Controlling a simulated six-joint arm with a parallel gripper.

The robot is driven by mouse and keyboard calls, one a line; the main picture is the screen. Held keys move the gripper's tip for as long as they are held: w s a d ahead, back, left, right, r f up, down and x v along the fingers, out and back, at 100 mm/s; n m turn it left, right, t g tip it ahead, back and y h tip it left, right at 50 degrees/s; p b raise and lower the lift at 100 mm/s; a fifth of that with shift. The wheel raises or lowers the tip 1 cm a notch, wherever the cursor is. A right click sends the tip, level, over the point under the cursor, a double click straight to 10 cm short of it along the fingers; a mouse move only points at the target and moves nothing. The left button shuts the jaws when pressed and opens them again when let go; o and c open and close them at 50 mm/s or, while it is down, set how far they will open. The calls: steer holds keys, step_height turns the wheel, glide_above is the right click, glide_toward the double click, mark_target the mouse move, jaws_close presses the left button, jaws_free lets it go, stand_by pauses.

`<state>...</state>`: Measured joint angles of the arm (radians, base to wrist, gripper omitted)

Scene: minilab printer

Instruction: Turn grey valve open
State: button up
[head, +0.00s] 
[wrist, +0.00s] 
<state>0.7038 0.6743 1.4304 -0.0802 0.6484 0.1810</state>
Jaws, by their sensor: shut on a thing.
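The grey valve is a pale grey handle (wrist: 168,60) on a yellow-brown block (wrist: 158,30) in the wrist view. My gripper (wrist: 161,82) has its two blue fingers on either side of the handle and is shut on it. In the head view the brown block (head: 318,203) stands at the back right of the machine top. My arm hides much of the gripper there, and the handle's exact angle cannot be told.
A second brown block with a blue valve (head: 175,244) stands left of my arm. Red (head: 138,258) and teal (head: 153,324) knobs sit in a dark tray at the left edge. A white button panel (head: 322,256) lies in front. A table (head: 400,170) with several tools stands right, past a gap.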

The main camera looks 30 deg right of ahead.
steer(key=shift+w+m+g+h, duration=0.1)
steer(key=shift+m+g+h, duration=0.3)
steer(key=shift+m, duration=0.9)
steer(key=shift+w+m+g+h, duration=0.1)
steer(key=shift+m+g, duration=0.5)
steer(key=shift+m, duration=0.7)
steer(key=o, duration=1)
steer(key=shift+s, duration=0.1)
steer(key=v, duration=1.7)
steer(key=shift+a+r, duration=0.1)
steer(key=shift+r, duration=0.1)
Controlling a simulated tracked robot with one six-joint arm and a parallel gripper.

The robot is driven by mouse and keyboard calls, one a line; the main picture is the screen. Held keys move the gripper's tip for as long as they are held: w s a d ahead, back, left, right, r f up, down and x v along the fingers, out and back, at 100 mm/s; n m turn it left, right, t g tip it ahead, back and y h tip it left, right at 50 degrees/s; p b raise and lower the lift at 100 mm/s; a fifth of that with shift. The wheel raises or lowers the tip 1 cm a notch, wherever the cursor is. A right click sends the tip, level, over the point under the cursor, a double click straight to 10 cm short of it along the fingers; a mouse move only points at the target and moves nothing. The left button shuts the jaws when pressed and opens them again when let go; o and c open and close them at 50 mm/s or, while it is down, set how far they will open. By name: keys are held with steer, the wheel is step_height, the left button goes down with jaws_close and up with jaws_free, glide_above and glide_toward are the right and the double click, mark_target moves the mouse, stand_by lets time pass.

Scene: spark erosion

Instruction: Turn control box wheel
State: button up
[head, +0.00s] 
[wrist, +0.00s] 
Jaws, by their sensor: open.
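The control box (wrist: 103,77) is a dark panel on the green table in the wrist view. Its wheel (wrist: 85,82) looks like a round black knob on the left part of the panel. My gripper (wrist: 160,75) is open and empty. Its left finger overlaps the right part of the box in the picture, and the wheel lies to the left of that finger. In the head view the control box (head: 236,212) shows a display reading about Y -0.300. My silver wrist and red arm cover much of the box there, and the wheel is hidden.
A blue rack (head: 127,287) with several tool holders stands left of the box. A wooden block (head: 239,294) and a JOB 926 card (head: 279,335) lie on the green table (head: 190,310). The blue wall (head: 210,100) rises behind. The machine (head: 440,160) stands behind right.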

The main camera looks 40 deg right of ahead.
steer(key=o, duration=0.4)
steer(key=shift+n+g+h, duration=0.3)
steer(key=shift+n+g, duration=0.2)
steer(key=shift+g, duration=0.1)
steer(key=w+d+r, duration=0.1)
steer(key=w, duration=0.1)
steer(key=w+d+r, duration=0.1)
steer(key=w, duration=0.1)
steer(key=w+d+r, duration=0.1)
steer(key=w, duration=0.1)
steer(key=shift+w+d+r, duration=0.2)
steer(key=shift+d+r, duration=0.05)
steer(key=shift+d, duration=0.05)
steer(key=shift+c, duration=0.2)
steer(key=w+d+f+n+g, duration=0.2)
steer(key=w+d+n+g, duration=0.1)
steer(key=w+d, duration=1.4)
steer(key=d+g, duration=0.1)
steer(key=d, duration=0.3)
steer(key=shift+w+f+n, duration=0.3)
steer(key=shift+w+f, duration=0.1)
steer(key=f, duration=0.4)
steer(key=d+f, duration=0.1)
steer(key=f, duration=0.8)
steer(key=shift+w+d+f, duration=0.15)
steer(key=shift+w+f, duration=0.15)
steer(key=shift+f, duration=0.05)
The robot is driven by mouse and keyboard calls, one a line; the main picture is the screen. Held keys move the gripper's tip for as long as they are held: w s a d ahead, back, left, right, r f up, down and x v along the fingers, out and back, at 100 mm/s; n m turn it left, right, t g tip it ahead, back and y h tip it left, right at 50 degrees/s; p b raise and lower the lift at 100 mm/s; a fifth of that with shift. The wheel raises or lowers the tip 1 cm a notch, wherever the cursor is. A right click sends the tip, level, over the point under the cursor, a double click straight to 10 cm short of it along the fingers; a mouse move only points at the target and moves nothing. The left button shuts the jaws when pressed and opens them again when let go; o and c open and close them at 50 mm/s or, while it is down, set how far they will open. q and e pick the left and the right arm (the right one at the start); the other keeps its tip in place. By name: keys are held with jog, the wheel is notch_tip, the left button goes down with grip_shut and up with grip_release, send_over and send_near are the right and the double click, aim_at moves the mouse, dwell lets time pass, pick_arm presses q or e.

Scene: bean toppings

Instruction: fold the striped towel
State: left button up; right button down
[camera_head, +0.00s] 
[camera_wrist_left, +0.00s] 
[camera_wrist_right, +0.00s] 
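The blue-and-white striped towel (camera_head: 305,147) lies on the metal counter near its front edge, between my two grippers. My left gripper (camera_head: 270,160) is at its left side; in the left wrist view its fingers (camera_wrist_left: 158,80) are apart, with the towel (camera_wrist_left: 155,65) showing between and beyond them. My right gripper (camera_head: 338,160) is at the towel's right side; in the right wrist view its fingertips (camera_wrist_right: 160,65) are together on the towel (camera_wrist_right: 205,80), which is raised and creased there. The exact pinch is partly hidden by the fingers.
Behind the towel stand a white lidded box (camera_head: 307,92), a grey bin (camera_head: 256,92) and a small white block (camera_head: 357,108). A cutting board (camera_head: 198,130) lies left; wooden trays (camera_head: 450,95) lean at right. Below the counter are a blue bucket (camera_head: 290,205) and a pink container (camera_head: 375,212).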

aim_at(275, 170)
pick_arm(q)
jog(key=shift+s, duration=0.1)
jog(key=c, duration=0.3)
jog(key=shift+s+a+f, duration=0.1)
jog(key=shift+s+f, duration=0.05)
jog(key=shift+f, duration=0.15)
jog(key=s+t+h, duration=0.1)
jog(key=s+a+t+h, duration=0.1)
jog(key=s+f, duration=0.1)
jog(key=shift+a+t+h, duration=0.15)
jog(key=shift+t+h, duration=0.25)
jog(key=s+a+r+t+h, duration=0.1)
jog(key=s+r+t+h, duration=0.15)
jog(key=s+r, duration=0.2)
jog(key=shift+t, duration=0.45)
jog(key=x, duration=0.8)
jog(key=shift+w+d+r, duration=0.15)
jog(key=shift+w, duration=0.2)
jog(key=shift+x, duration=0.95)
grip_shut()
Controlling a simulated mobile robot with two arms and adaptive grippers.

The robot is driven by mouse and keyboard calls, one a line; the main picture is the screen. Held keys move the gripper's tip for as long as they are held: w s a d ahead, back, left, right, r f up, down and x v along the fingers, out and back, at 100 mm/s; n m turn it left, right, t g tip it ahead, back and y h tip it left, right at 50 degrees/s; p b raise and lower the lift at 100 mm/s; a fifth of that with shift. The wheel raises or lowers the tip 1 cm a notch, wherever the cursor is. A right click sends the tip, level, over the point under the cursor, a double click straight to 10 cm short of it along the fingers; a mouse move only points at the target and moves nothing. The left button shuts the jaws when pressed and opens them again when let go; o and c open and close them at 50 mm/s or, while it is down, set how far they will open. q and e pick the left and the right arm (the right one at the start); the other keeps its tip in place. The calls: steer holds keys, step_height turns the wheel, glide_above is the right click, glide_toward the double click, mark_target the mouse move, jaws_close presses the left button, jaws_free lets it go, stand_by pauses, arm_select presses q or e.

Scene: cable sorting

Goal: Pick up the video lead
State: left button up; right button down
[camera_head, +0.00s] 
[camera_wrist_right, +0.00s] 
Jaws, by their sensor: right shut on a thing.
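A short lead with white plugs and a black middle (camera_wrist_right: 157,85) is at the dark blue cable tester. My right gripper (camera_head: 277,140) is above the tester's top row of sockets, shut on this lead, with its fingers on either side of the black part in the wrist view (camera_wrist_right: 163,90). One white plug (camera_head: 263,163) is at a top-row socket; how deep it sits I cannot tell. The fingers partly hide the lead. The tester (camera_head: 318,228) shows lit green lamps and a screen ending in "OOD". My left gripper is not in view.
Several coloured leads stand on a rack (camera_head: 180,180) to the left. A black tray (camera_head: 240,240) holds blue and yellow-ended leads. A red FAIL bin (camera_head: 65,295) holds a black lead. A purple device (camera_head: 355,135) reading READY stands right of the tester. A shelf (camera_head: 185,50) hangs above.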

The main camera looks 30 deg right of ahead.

+ + + + + + +

** WORK TO COMPLETE **
Pick each line holding the word "Instruction" out of the data and copy it.

** EXPECTED ANSWER **
Instruction: Turn grey valve open
Instruction: Turn control box wheel
Instruction: fold the striped towel

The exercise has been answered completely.